* RECORD EXCERPTS:
____

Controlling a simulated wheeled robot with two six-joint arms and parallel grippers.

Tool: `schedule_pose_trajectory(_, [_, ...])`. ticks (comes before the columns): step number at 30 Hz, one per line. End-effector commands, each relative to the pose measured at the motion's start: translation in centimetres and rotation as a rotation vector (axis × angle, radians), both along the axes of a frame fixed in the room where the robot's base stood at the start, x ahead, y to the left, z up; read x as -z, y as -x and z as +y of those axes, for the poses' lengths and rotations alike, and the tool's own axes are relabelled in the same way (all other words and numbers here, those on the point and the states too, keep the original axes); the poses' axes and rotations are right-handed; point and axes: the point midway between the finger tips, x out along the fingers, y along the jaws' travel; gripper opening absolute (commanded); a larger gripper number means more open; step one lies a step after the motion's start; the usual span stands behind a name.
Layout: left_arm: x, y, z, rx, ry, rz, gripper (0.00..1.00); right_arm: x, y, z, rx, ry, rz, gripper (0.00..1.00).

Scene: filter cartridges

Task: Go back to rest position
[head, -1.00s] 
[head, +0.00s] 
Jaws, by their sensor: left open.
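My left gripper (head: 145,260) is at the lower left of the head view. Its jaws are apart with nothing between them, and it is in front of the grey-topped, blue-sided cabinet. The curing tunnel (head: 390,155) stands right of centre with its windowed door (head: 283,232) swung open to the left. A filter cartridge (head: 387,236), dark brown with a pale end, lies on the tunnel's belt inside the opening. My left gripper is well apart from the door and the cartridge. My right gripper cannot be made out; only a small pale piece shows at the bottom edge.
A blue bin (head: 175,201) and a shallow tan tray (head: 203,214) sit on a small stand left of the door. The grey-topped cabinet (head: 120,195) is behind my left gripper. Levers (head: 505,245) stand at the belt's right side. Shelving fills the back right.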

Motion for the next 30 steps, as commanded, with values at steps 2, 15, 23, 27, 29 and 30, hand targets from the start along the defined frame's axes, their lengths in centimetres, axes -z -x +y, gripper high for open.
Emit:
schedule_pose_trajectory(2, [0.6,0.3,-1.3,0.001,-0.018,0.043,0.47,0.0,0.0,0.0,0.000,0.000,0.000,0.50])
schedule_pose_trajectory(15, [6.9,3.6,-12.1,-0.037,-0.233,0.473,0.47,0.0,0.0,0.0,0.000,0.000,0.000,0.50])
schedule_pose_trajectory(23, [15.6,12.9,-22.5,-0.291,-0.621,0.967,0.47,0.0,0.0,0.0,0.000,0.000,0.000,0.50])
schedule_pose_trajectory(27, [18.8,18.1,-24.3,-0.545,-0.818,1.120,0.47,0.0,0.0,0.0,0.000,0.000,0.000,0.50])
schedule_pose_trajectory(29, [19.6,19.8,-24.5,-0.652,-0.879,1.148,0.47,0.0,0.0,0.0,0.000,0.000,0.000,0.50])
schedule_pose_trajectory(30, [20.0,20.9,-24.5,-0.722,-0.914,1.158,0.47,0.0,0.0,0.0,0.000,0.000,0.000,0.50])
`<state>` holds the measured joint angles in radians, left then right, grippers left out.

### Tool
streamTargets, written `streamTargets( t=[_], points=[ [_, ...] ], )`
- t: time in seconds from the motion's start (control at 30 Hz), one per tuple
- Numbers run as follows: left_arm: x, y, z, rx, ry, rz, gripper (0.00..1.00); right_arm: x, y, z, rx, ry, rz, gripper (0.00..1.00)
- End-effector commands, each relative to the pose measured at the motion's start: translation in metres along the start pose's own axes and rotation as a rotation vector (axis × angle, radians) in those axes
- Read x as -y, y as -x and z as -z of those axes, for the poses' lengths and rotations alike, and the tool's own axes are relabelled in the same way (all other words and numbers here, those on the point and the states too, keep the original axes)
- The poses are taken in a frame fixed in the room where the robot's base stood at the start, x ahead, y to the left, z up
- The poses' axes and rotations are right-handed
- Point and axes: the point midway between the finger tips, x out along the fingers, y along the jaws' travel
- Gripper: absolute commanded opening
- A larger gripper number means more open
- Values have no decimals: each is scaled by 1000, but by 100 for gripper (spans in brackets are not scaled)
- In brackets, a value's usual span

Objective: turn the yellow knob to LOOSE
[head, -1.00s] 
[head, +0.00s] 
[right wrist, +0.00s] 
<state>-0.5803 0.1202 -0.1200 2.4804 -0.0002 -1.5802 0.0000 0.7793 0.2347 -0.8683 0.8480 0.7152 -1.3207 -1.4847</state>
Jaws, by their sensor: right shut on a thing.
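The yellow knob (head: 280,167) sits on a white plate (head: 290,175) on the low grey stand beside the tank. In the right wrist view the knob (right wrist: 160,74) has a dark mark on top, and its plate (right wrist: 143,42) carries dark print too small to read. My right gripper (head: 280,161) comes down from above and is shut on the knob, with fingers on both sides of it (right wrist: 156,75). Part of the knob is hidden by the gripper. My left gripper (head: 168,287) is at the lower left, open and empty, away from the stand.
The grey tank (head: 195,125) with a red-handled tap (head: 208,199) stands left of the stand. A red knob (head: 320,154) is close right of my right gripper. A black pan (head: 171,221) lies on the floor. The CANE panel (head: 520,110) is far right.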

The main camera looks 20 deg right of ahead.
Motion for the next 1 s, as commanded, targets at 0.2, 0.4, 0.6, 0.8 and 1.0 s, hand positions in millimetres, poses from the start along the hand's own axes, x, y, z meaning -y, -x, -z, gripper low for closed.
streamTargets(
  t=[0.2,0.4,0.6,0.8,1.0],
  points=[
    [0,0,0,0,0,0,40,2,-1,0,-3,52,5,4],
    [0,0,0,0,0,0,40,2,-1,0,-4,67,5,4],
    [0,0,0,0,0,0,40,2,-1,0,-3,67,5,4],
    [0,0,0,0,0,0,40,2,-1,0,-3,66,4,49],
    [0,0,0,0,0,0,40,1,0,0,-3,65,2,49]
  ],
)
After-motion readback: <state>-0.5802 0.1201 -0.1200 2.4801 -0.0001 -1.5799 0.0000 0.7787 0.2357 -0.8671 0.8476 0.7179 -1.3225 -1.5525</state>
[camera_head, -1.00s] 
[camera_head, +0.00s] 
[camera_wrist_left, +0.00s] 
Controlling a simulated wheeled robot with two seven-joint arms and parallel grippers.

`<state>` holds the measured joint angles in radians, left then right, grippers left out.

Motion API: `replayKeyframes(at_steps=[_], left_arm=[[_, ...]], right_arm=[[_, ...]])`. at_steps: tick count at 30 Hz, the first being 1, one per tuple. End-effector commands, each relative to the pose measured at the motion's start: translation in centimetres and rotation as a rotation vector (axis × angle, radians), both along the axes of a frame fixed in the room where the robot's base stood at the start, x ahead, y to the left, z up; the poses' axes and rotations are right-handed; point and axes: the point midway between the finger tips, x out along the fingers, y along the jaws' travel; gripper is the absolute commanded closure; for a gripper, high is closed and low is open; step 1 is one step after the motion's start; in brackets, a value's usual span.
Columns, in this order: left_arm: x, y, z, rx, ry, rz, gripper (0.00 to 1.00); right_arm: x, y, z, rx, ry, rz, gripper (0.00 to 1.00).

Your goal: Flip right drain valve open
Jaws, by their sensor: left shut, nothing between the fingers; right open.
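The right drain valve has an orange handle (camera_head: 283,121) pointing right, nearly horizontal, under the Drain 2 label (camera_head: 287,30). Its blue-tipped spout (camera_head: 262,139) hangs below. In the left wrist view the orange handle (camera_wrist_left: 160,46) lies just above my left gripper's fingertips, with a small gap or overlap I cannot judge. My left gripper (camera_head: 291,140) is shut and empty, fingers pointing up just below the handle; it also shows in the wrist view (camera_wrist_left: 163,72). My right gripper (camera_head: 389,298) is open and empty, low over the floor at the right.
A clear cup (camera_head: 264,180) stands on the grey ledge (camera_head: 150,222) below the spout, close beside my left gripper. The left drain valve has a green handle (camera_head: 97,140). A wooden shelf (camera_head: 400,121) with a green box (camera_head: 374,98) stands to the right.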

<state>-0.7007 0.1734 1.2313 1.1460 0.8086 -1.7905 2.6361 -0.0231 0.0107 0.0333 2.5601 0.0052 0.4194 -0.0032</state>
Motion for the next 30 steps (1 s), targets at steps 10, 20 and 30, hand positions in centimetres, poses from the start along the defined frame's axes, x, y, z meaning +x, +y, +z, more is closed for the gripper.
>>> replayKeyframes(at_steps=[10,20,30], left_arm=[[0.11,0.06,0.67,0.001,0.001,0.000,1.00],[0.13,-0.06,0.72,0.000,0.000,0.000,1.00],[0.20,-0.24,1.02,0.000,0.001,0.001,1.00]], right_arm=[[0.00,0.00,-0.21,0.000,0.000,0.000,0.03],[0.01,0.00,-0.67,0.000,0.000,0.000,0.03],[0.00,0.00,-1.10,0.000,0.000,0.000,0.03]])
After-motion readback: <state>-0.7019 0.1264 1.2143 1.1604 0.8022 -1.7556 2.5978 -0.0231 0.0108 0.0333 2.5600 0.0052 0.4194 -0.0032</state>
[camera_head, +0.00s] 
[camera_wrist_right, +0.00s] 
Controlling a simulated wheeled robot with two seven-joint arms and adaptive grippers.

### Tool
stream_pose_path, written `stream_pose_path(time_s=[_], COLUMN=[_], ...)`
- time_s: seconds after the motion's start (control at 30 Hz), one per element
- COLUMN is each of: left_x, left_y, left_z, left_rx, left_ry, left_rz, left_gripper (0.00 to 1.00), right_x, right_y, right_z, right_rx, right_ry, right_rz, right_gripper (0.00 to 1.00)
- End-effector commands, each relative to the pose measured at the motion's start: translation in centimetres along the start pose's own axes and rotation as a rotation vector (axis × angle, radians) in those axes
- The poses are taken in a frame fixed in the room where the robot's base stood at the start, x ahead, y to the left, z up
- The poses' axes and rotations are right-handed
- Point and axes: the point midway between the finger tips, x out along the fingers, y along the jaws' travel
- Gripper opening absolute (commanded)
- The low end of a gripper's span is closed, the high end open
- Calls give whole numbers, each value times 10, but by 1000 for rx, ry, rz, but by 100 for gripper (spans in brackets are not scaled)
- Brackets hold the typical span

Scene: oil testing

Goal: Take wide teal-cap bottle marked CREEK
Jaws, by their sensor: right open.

____

* WHAT IS EXPECTED:
Everything from the line with "seven-joint arms and parallel grippers." through the line with "<state>-0.7007 0.1734 1.2313" is to be output exactly; leave out all other lines.

* WORKED ANSWER:
Controlling a simulated wheeled robot with two seven-joint arms and parallel grippers.

`<state>` holds the measured joint angles in radians, left then right, grippers left out.

Motion API: `replayKeyframes(at_steps=[_], left_arm=[[_, ...]], right_arm=[[_, ...]])`. at_steps: tick count at 30 Hz, the first being 1, one per tuple. End-effector commands, each relative to the pose measured at the motion's start: translation in centimetres and rotation as a rotation vector (axis × angle, radians), both along the axes of a frame fixed in the room where the robot's base stood at the start, x ahead, y to the left, z up; the poses' axes and rotations are right-handed; point and axes: the point midway between the finger tips, x out along the fingers, y along the jaws' travel; gripper is the absolute commanded closure; for a gripper, high is closed and low is open; step 1 is one step after the motion's start; in brackets, a value's usual span.
Columns, in this order: left_arm: x, y, z, rx, ry, rz, gripper (0.00 to 1.00); right_arm: x, y, z, rx, ry, rz, gripper (0.00 to 1.00).

Your goal: Flip right drain valve open
Jaws, by their sensor: left shut, nothing between the fingers; right open.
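The right drain valve has an orange handle (camera_head: 283,121) pointing right, nearly horizontal, under the Drain 2 label (camera_head: 287,30). Its blue-tipped spout (camera_head: 262,139) hangs below. In the left wrist view the orange handle (camera_wrist_left: 160,46) lies just above my left gripper's fingertips, with a small gap or overlap I cannot judge. My left gripper (camera_head: 291,140) is shut and empty, fingers pointing up just below the handle; it also shows in the wrist view (camera_wrist_left: 163,72). My right gripper (camera_head: 389,298) is open and empty, low over the floor at the right.
A clear cup (camera_head: 264,180) stands on the grey ledge (camera_head: 150,222) below the spout, close beside my left gripper. The left drain valve has a green handle (camera_head: 97,140). A wooden shelf (camera_head: 400,121) with a green box (camera_head: 374,98) stands to the right.

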<state>-0.7007 0.1734 1.2313 1.1460 0.8086 -1.7905 2.6361 -0.0231 0.0107 0.0333 2.5601 0.0052 0.4194 -0.0032</state>

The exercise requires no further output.